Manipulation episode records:
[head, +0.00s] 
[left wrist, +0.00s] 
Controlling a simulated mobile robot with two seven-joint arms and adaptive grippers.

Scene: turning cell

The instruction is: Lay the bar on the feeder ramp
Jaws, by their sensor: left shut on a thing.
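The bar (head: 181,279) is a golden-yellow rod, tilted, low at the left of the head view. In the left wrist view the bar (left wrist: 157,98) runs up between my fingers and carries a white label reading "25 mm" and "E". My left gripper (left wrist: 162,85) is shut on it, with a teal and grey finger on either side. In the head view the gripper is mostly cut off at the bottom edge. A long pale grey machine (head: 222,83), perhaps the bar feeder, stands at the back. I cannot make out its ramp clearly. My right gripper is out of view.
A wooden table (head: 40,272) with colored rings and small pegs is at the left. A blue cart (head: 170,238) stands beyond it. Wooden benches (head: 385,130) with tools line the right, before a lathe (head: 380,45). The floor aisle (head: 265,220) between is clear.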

==

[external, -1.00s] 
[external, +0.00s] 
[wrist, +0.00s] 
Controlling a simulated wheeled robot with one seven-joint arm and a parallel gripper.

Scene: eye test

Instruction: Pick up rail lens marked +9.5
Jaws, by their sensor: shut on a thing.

WORK TO DO:
Of the lines above, how many hold the string "Controlling"? Answer with only the number.

EXERCISE SOLUTION:
2